Notice that once the pod is no longer overloaded, the kubelet will start routing requests back to it; as the GET request now does not have delayed responses.
For reference, the following is the modified app.js file:
var http = require('http');
var server = http.createServer(function(req, res) {
const sleep = (milliseconds) => {
return new Promise(resolve => setTimeout(resolve, milliseconds))
}
sleep(5000).then(() => {
res.writeHead(200, { "Content-type": "text/plain" });
res.end("Hello\n");
})
});
server.listen(3000, function() {
console.log('Server is running at 3000')
})
TL;DR
Before cloud-native applications, logs were the primary way to monitor and analyze applications health. However, there was no means to take corrective actions against issues. Logs are still useful and should be collected and shipped to a log aggregation system for postmortem analysis and decision making.
Currently, corrective actions must happen almost real-time. Hence, applications should no longer behave as black boxes. Instead, they must expose endpoints that allow the monitoring system to query and gain valuable health data, which enables it to respond immediately when needed. This is referred to as the Health Probe design pattern, which follows the High Observability Principle (HOP).
By default, Kubernetes offers two kinds of health checks: the readinessProbe and the livenessProbe. Both of them use the same types of probes (HTTP GET requests, TCP connections, and command execution). They differ in the decision they take in response to a failing pod. The livenessProbe restarts the container in anticipation that the error will no longer happen.

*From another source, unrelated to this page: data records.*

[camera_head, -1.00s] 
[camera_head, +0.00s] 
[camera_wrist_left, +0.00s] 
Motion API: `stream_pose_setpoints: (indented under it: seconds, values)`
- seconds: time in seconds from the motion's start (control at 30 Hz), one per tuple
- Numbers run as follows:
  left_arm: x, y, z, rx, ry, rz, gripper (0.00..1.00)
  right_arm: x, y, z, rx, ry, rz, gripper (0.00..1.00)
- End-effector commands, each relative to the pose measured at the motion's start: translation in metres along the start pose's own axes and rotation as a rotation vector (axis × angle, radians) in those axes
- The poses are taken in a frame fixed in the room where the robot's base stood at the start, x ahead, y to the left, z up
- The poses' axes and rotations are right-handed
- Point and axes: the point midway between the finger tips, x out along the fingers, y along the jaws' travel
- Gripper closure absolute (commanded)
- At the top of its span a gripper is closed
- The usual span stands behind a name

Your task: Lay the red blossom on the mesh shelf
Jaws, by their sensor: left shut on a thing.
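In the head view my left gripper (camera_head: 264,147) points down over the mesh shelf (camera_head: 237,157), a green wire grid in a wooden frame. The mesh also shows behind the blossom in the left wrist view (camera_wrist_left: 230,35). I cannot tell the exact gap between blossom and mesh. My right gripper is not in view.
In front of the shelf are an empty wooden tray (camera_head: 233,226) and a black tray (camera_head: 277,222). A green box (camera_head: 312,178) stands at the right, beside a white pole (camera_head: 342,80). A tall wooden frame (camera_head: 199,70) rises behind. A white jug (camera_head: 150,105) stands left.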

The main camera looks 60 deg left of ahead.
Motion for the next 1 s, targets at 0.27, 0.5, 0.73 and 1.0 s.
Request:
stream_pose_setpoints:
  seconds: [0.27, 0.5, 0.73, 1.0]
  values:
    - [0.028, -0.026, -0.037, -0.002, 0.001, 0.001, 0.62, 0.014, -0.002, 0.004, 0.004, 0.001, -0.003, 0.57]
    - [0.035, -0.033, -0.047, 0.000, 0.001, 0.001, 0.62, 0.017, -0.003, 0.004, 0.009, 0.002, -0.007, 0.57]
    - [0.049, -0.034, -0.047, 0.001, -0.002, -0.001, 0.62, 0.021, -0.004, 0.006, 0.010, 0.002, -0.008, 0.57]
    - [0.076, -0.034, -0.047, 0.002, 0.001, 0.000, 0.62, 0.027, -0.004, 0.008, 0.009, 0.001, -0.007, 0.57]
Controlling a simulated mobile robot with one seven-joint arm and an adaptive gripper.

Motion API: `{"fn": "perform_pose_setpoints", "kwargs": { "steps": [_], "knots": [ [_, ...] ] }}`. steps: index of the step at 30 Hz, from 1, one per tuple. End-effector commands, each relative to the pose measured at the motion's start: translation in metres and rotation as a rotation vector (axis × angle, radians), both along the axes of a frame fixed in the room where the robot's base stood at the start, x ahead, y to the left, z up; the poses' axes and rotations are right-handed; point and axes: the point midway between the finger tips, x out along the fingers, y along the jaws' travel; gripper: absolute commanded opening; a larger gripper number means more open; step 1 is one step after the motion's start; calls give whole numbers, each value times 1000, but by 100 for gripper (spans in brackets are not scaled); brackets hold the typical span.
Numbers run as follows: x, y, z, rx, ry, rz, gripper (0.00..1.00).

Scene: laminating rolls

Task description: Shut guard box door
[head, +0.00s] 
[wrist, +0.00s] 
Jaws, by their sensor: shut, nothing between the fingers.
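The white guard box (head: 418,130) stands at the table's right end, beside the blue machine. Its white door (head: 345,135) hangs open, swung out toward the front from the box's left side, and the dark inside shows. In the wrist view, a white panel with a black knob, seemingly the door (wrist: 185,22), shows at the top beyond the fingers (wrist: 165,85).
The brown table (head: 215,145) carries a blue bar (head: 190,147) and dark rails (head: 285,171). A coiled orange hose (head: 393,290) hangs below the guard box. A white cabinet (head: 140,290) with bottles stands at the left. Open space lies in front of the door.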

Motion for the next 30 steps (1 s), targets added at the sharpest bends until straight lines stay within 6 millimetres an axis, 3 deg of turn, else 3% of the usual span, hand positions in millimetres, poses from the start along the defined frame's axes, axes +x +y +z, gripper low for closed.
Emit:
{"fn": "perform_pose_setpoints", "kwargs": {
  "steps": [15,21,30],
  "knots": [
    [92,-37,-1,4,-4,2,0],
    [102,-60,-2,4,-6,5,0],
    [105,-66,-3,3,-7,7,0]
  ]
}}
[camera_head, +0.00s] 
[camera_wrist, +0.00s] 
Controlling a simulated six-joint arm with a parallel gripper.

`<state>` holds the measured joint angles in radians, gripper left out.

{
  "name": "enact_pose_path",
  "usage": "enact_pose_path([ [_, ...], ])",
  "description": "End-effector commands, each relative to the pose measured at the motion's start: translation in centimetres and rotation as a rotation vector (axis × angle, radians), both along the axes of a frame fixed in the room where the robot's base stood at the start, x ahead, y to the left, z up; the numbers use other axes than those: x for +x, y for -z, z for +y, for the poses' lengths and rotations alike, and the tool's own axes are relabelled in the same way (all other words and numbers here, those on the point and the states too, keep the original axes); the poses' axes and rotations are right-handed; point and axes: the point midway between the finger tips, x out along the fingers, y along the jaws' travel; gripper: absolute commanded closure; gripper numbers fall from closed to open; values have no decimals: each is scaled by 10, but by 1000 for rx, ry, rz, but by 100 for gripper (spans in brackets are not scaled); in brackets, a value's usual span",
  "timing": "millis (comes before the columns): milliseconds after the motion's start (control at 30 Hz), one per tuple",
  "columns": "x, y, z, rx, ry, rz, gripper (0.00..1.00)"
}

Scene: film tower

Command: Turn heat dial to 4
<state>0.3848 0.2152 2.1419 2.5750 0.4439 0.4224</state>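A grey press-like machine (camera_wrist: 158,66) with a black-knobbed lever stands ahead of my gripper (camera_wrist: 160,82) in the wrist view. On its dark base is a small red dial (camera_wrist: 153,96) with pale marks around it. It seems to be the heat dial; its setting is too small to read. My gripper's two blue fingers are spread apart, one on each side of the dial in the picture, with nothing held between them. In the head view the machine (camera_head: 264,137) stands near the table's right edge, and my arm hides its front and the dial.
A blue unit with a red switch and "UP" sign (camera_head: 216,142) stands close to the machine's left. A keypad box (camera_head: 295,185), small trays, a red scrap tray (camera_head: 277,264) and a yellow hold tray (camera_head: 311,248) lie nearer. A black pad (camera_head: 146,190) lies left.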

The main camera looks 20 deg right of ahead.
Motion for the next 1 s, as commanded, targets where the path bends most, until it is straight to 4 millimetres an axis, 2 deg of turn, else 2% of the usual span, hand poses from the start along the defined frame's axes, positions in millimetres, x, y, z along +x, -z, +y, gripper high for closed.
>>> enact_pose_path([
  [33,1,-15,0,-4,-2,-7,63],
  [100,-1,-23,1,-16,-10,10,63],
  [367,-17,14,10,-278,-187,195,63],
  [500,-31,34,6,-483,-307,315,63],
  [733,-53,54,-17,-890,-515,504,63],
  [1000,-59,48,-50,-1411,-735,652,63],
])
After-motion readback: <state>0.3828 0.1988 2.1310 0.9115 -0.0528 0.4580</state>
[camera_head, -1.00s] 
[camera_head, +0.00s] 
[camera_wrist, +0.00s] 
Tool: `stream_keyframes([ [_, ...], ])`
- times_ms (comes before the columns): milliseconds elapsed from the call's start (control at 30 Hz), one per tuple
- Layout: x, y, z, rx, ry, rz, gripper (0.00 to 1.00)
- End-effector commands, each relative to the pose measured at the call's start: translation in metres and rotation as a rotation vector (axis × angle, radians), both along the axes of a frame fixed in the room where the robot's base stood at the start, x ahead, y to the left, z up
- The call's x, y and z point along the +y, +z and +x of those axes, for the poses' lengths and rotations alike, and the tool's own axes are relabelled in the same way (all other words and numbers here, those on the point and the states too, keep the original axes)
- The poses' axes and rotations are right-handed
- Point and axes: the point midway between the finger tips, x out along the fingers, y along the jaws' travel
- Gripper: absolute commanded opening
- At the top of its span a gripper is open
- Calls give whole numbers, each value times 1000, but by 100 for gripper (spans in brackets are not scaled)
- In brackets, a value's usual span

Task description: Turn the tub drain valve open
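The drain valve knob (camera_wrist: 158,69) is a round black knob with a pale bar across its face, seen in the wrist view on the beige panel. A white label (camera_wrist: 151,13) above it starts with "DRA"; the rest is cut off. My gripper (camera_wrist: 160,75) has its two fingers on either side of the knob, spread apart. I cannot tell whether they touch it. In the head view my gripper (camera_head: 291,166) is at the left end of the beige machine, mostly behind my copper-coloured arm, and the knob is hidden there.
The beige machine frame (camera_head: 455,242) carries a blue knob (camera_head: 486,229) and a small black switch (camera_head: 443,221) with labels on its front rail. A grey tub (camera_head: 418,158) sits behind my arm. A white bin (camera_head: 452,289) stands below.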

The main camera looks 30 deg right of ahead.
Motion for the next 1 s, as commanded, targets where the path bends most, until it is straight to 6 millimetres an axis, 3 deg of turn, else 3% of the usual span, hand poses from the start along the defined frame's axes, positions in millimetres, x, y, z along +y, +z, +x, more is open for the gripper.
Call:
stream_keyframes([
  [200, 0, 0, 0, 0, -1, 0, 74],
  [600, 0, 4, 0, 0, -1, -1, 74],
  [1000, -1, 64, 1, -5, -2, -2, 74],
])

The readinessProbe isolates the pod from incoming traffic until the cause of the failure is gone.
Good application design should involve both logging enough information, in particular when an exception is thrown. It should also expose the necessary API endpoints that convey important health and status metrics for monitoring systems (like Prometheus) to consume.